If you’re going through something similar with your teenager, it can feel like you’re losing your mind – or at the very least, your “baby”. But there are three things it’s important to remember when you’re knee-deep in the trenches of teenagerhood that will help you retain your sanity.
- It’s not deliberate. It may not help right now, but that behaviour isn’t some planned assault on the family designed to break your spirit. Your teenager is as much a victim of this behaviour as you are. She’s feeling all these new feelings and freaking out about all manner of things, and just doing the best she can. It’s a roller coaster, no doubt. Her brain is changing, peers are pressuring her, she’s feeling impulsive and risk-taking, and she doesn’t have the self-control she’ll need to navigate adulthood yet. It’s important to understand this has nothing to do with anything you say or do.
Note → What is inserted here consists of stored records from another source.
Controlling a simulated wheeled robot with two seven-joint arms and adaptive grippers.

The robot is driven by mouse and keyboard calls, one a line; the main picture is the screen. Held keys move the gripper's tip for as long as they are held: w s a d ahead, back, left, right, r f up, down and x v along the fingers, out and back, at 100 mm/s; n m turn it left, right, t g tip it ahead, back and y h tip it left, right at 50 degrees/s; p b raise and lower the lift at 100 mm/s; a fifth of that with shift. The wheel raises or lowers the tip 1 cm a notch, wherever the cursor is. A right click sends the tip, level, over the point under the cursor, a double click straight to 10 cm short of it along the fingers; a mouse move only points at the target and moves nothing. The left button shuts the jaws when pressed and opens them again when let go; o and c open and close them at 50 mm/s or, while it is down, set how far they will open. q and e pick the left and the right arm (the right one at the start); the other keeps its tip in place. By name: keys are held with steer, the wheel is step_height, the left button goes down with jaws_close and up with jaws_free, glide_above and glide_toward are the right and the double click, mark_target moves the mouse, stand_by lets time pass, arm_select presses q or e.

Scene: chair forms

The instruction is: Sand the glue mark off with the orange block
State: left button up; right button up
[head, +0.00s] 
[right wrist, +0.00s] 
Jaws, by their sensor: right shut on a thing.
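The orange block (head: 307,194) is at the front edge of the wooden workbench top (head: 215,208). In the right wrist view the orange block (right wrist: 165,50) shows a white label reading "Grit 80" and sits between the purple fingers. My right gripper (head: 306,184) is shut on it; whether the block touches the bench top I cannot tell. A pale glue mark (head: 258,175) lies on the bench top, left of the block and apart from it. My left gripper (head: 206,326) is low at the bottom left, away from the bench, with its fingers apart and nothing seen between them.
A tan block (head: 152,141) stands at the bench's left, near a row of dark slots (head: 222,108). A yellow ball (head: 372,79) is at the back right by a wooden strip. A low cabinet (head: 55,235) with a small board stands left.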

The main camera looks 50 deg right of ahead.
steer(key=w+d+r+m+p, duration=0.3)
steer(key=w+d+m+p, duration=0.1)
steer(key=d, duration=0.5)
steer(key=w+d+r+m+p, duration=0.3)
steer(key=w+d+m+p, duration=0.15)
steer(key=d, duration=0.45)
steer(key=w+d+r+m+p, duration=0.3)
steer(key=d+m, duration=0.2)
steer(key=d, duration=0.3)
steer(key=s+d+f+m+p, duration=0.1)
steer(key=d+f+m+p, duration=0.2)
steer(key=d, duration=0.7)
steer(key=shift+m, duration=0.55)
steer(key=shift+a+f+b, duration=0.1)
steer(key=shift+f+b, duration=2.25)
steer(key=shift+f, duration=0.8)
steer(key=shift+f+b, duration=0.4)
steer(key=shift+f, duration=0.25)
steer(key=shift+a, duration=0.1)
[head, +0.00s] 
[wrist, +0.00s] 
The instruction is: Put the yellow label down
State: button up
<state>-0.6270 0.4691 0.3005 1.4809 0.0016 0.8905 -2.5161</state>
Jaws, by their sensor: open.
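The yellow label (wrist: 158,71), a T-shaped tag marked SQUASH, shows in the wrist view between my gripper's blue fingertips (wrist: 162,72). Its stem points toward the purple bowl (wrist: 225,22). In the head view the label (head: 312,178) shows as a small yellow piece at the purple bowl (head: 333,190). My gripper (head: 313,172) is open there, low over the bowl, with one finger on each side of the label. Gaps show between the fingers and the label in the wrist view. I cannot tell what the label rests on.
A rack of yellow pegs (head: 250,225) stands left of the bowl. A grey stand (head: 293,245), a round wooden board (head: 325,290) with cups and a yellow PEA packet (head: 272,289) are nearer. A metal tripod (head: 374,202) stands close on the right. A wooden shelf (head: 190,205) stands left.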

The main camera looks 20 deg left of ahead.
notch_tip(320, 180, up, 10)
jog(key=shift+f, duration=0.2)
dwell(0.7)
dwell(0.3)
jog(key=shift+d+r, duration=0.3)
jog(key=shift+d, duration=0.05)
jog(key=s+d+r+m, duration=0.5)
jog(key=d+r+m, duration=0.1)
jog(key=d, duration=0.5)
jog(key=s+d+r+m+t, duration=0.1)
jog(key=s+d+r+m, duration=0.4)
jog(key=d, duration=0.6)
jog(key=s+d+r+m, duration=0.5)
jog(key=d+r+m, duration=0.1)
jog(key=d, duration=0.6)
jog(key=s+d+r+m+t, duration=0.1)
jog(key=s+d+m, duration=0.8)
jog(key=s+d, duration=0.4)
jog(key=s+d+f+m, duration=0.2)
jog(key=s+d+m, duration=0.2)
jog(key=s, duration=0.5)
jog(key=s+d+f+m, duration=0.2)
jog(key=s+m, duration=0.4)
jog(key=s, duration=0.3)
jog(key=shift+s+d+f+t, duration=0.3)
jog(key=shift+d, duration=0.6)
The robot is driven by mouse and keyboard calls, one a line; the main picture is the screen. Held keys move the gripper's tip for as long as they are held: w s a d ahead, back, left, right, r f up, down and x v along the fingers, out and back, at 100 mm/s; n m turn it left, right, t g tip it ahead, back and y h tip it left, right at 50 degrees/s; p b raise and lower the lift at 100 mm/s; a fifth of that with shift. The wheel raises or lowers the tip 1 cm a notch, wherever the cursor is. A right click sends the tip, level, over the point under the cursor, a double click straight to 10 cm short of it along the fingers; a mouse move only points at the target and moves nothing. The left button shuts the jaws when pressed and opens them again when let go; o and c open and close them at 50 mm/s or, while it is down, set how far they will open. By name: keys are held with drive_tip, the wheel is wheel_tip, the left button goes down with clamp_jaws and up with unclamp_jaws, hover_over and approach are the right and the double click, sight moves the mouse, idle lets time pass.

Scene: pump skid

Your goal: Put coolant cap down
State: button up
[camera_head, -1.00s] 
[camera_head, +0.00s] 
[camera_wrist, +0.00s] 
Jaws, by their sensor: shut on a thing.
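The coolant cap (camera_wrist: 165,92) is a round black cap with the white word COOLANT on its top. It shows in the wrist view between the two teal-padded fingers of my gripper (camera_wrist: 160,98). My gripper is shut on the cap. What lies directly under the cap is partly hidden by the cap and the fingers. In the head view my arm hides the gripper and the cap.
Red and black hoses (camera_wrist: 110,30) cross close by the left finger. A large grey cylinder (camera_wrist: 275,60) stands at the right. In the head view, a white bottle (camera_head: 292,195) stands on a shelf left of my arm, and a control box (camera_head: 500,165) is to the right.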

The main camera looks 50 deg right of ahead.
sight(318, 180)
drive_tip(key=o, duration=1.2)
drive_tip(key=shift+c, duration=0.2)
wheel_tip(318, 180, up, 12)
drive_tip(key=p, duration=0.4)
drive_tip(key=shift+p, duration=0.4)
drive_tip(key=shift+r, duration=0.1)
- Reasoning won’t help. Even if you understand what’s going on, it’s not going to change anything. But that doesn’t mean you shouldn’t be reasonable with your teenager – this can model great behaviour when it comes to problem solving and relationships. It might not help right now but it will help in the long run – and parenting is a long game.
- Punishment probably won’t help. Sorry. It’s natural to punish your child when they do something wrong, but while they’ve got their teenage brain, it’s not likely to make a difference. Think back to when you were a teenager. Did punishments make you any wiser and more careful? What punishment can do is alienate your child further from you and make it less likely that she will be open and honest with you.
All this doesn’t mean you should just throw up your hands and give up. What it does mean is you need to consider how teenagers work and design your approach around that. Four things you can do to help improve your teenager’s attitude are:
- Focus on the positives. When your teenager is helpful around the house, speaks nicely to her brother, or participates in a family discussion around the dinner table, give her some positive feedback. Tell her it was lovely to talk with her, or that you appreciate how helpful she’s been. She might not even show that she cares, but deep down, she still wants to please you.
- Keep punishments low-key. If you think your teen’s behaviour really does warrant some form of punishment, take the softly-softly approach. Loss of a privilege is the most reasonable approach but keep it short – being grounded for a month loses its relevance quickly and by the end nobody can remember what it was for in the first place. And try to ensure you combine punishment with reinforcement of good behaviour.
- Know when to hold firm and when to compromise. It’s important for teens to have boundaries and to understand when they’re crossing a line, but it’s also helpful if you can find places to compromise and give them some buy-in. This is especially effective if you can choose some areas where you’ve been strict in the past, and now you can give them some wiggle room. This might mean letting her get that crazy haircut she wanted, or staying out an extra hour. Show your teen you’re able to compromise and give a little, and she’s more likely to want to try to earn more of that.
- Focus on what works. Sure, she should just pull her head in and behave herself without you having to pussyfoot around her, but we’re not living in a perfect world and teenagers are strange beasts. If you can remember that this is nothing personal, it’s easier to focus on the end result, which is getting through this time with goodwill and your family intact.